Qui connaît Clipperton en France? Faudra-t-il se battre comme Margareth Thatcher s’est lancée pour les Malouines pour que cet atoll minuscule de 6 km2, dont 2 km2 de terres émergées, situé à 1 300 km du Mexique et 6 000 km de Tahiti à laquelle il est administrativement rattaché depuis 1936 sorte de l’anonymat ? En pleine crise des réfugiés, un milliardaire égyptien copte, Naguib Saviris qui cherche à acheter une île en Méditerranée, pourrait regarder le dossier de cet îlot découvert en 1705 et reconnu par le Mexique en 1959.
« La France se croit continentale et européenne, alors qu’elle est mondiale et maritime. C’est pourquoi j’ai défendu l’idée de valoriser Clipperton à l’Élysée. Le premier ministre m’a chargé d’un rapport sur la valorisation scientifique de Clipperton que je dois rendre avant le 30 novembre » annonce Philippe Folliot, député UDI du Tarn (1), qui va éclairer Valls sur l’avenir de cette île d’ici la COP 21.
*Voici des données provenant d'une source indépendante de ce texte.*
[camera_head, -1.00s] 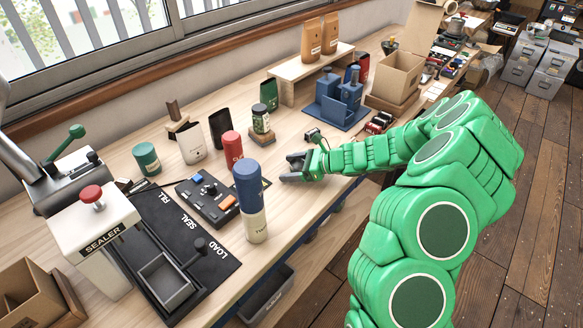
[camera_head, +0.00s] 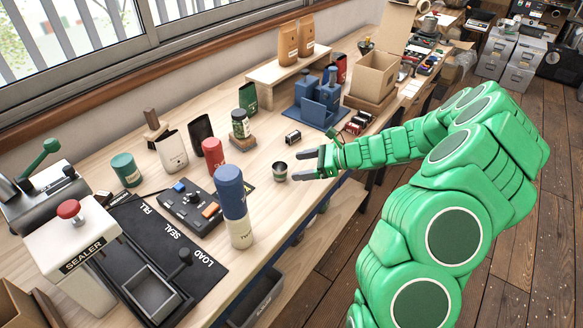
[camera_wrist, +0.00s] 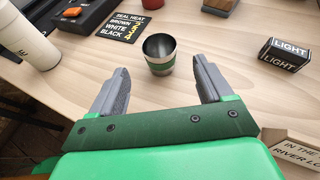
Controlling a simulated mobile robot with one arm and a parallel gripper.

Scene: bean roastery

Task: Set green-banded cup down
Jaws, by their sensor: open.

Le géographe Christian Jost, de l’université de Lorraine, a mené une mission au printemps 2015, dix ans après une exploration de Jean-Louis Etienne. Dans le sillage de la Marine nationale qui visite régulièrement l’île pour rappeler la souveraineté française. Philippe Folliot (1) y a accosté à bord de la frégate Prairial : « Pour l’heure, Clipperton est une jachère et les plages sont jonchées de déchets. »
Habitable, mais inhabitée, Clipperton pourrait, grâce à la géographie, devenir un observatoire stratégique pour l’environnement, une zone de protection dans le Pacifique Nord où, selon Denis Sergent, « au XXIe siècle, le centre de gravité de l’activité économique va se déplacer vers cette région. Ce serait donc une erreur de ne pas valoriser Clipperton ».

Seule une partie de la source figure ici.